Yes and it's a basic understanding you've got horribly wrong. Guess that's why I design machinery and you just make it.
How much money are you willing to put where your mouth is?
Enough that you will be selling your house lol, we are talking about a shaft which is subject to shock loading there are no other forces on it. you seem have lost the plot along the line somewhere, sure axels twist and then stay twisted. if it was such a good thing to run a solid drive shaft there would be millions of cars driving around with them now wouldnt there, or do you want to bet your house against the car/ truck manufacturers as well ?

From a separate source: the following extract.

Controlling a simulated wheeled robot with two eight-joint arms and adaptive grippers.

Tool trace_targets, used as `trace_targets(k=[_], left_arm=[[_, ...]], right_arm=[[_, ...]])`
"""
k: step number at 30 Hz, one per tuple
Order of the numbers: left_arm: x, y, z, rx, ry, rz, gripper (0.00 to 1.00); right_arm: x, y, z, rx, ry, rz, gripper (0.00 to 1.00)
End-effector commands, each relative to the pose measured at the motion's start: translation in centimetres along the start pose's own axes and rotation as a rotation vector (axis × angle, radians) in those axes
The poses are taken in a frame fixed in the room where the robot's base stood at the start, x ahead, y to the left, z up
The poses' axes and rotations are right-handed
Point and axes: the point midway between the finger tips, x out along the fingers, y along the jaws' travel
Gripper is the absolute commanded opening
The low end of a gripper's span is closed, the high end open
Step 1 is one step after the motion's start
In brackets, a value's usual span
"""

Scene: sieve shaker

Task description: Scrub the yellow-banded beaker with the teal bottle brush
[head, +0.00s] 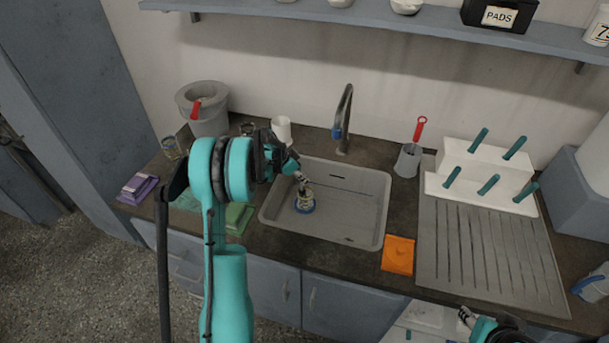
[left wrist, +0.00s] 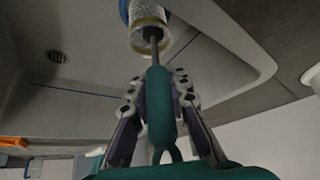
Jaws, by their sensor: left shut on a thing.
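The yellow-banded beaker (head: 306,195) is in the sink, with a blue ring at its base; it also shows at the top of the left wrist view (left wrist: 149,20). My left gripper (head: 297,172) is over the sink, close above the beaker. In the left wrist view its fingers (left wrist: 158,95) are shut on the teal handle of the bottle brush (left wrist: 160,115). The brush's grey shaft runs into the beaker's mouth, and its bristle end appears to be inside. My right gripper (head: 466,317) is low at the bottom right edge, partly cut off; its opening is unclear.
The sink (head: 355,225) has a tall faucet (head: 343,120) behind it. An orange pad (head: 398,254) lies right of the sink, near a grey holder (head: 408,160) with a red-handled brush. A white peg rack (head: 485,172) stands behind the ridged drainboard (head: 485,250). A grey bucket (head: 205,110) is at left.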

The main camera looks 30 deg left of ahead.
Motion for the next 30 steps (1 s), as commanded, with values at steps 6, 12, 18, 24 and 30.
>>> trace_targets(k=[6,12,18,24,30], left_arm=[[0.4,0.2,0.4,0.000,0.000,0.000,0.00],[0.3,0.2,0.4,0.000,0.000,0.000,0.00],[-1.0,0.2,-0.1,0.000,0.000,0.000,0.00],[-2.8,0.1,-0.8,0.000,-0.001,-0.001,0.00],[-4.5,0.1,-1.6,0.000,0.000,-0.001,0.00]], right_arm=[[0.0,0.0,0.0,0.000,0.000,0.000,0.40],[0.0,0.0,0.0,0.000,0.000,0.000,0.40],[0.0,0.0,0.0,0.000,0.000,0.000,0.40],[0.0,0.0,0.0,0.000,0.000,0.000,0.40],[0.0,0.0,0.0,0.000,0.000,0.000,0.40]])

armchair engineer perhaps ? hahahaha or your keeping me in a job lol
local recyling plant kept breaking solid shafts, they are replaced with hollowbar with soild ends welded in much like a tailshaft. they dont fail anymore i wonder why ??
yes tim the heat treating it to soften them so they arnt so brittle and take the shock loading better but you know this anyways and you know im still driving the same pos hzj75 ute ive had since the swb
1. Tube will be stronger than solid for the same mass around 40% stronger
2. For the same diameter and material solid and is stronger than tube
3. The amount given up in strength by tube is far less than the weight saving of tube
4. Weight makes balance harder and will have a lower critical torque vs speed
so you need the lightest drive shaft with the most strength and this is why you use tube
for example:
Comparing a tube with inner diameter of 90% that of the outer diameter. And a solid shaft of the same outer diameter.
The tube will have about 40% torque capacity of the solid tube. So fairly weak in comparison
but... with about 20% of the mass of the solid tube.
Tube is much more efficient. (40% as strong, 20% as light)
But if it is simply a case of comparing the two of same diameter solid is stronger.
I also worked out that the weight of a solid drive shaft (i estimated diameter 10cm and 1.5m long) would be 92kg!! (though to withstand the same amount of torque the diameter doesn't have to be as big)
I actually worked this out from first principles and didn't pull these numbers out of my arrse.
At first I thought it was a sea anemone, upon closer inspection I realised it was a funky ball of tits from outer space.
1. Tube will be stronger than solid for the same mass around 40% stronger
2. For the same diameter and material solid and is stronger than tube
3. The amount given up in strength by tube is far less than the weight saving of tube
4. Weight makes balance harder and will have a lower critical torque vs speed
so you need the lightest drive shaft with the most strength and this is why you use tube
Yes your four points are perfectly correct. But they're discussing a tube which is bigger than a solid bar.
When limited by diameter (i.e. tube and bar the same OD) the bar always wins.
Yes that includes shock-loading. I'm waiting to see how big ICE's pockets are before saying much more.